In both of his swearings in, Justice Beech-Jones spoke of his parents, his siblings, his children and his partner, Suzie – all of whom he acknowledged for the fundamental role they have played in his life, in particular in supporting his public career. His Honour spoke, in his 2012 swearing in, of his maternal grandfather, who 98 years before had set off for his first day at work, in north Wales, to the coal pit, at the age of 12; his Honour spoke of the opportunities fought for by his grandfather and others like him in Australia and overseas that could result nearly a century later in his own appointment to judicial office.

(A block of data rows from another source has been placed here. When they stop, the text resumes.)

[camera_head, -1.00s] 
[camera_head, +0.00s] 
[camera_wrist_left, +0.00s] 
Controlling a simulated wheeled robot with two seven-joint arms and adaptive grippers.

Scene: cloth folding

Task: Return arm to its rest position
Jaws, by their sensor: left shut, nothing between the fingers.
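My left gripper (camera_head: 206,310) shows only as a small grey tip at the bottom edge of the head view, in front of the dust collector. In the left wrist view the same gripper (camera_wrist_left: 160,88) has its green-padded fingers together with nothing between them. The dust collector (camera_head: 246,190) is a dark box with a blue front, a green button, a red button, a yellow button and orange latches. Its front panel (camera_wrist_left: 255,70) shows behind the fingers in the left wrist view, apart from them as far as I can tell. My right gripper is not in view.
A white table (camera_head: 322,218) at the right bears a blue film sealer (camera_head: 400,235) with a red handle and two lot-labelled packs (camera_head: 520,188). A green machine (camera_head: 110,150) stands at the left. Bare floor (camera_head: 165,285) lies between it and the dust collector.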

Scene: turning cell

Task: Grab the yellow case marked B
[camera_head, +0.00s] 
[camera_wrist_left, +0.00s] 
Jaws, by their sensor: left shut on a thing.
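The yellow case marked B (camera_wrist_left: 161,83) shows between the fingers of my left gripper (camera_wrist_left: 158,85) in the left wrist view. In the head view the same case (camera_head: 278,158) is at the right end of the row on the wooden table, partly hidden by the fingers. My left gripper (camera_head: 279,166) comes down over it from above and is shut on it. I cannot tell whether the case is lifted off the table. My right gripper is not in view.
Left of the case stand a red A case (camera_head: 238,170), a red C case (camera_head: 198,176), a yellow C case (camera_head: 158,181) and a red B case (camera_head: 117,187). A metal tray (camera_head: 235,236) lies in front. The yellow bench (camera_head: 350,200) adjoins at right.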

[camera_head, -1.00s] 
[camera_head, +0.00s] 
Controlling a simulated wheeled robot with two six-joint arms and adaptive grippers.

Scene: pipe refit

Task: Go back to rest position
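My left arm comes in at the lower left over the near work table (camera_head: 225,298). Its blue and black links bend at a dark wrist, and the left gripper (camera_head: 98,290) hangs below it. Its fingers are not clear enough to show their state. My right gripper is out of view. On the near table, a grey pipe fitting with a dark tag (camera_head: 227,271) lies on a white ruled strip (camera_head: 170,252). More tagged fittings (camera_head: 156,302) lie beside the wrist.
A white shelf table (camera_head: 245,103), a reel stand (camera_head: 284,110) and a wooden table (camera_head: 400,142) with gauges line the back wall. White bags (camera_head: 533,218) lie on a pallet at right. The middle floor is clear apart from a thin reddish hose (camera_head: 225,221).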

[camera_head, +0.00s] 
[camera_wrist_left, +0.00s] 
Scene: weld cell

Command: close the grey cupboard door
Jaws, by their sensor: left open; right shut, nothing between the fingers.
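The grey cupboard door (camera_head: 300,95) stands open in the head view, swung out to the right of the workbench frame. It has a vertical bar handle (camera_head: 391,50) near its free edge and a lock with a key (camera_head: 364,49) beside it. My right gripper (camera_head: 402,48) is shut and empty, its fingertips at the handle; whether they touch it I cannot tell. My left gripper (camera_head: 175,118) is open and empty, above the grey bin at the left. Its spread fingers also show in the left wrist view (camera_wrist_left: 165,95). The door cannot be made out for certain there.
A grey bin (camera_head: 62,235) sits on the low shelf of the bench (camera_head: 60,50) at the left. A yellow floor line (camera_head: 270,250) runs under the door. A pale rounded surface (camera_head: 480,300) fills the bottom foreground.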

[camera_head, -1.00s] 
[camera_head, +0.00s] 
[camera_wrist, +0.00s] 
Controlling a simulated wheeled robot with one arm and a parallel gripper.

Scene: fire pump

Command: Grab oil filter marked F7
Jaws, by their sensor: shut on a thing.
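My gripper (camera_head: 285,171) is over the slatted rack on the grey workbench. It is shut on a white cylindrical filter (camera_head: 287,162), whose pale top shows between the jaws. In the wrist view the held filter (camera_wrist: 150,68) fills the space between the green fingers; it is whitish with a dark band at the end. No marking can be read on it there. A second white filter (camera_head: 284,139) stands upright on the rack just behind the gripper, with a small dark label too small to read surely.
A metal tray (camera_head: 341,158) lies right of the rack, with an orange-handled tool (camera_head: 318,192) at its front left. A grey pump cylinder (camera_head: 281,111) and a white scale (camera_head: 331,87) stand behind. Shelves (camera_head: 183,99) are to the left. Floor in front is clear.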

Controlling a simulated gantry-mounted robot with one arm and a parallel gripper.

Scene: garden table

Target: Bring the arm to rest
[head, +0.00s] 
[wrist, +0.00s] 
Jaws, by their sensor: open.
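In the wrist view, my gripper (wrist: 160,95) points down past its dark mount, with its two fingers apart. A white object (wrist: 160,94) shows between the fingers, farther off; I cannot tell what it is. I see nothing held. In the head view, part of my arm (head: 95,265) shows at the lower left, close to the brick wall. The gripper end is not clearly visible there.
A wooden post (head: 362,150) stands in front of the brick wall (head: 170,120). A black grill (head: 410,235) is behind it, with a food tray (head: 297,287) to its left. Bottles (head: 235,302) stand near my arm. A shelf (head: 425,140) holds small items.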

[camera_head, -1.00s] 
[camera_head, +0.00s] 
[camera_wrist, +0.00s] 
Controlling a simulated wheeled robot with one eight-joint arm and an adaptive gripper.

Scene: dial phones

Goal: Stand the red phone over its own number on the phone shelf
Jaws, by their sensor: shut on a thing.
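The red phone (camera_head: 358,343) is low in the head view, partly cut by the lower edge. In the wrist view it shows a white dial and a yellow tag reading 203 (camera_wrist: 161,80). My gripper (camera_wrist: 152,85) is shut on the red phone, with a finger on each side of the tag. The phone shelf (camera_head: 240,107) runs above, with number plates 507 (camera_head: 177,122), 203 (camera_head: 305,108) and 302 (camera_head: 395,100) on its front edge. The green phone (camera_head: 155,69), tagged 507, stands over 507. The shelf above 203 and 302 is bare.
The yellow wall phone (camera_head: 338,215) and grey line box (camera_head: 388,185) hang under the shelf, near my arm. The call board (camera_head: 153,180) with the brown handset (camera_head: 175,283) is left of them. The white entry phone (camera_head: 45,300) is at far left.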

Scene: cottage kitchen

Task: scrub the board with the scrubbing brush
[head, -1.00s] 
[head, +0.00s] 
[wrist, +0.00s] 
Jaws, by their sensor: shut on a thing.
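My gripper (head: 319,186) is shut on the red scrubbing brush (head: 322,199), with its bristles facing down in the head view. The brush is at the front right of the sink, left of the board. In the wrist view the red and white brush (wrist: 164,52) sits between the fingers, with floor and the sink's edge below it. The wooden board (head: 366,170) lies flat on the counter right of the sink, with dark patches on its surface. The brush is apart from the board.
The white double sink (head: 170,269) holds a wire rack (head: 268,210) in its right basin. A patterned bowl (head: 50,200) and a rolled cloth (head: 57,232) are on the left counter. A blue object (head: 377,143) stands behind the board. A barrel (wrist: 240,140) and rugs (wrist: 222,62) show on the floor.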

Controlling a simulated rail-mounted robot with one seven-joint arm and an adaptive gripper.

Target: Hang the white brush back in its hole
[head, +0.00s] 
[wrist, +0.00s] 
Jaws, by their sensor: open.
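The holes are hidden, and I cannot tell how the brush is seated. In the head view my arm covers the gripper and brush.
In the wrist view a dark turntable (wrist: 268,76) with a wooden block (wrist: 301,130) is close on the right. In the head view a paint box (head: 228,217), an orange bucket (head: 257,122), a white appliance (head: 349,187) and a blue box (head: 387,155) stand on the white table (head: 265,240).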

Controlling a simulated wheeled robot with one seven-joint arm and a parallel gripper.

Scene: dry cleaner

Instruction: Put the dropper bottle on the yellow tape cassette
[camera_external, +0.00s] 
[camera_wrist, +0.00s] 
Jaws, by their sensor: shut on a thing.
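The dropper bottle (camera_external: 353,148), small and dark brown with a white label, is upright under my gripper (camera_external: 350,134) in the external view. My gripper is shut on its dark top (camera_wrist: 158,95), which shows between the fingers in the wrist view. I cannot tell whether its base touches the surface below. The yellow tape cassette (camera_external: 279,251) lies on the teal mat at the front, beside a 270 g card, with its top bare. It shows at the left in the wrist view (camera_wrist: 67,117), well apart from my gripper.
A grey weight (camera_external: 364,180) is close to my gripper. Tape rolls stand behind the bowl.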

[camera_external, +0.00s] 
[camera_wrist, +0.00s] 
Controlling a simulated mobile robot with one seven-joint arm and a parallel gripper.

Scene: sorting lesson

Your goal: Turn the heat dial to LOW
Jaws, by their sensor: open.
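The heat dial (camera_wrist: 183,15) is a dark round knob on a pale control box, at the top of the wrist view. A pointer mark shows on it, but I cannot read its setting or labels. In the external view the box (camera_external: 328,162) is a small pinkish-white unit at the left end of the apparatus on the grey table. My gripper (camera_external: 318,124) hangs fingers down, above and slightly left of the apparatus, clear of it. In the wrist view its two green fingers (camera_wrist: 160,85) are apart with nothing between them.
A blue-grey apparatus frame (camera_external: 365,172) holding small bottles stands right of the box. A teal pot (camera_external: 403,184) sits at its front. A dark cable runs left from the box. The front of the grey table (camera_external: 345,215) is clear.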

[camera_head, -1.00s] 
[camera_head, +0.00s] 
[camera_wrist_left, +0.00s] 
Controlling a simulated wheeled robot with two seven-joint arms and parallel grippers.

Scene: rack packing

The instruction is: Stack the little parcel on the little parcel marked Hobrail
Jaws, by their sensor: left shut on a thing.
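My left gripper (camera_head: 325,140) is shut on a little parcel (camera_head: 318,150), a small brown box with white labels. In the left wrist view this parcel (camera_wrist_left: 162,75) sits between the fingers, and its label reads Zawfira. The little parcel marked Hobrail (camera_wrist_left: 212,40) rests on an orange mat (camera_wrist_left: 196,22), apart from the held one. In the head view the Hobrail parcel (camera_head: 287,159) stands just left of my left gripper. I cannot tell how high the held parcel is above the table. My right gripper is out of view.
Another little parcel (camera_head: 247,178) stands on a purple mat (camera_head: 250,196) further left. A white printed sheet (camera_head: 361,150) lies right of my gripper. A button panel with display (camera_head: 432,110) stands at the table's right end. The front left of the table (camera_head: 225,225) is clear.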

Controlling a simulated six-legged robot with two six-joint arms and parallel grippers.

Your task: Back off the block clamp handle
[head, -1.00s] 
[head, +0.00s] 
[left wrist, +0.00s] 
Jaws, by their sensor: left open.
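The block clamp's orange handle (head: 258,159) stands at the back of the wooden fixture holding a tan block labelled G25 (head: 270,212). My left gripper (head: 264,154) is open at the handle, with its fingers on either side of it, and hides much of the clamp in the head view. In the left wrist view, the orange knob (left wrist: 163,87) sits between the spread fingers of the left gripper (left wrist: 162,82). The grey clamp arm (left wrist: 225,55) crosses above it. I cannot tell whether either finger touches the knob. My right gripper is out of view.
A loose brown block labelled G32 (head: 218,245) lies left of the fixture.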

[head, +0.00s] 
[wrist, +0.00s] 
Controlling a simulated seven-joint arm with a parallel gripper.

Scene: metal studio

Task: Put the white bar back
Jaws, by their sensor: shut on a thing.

It is this support and these opportunities that mean that it is time for his Honour to abandon the charade of ‘the outsider’.



Author’s note

The editors sought a more ‘personal’ piece for Justice Beech-Jones’ appointment. This effort may lead them to revert to previous practices [It did not – Eds]. Meanwhile, his Honour suggested this subtitle: ‘through a combination of bloody mindedness, sheer arse and bullshit he finds himself on the high court’ (punctuation as in original).


ENDNOTES

[1] Chief Justice Stephen Gageler AC was sworn in earlier in the day. Justice Beech-Jones’s swearing in was not the subject of any delay or potential constitutional hiccups, unlike that of the Chief Justice: see B Lim & S Palaniappan, ‘Swearing in of his Honour Justice Stephen John Gageler AC’ [2024] (Autumn) Bar News, 30.

[2] The photo of Justice Beech-Jones that travels with this piece is his 2012 portrait from the Supreme Court of New South Wales.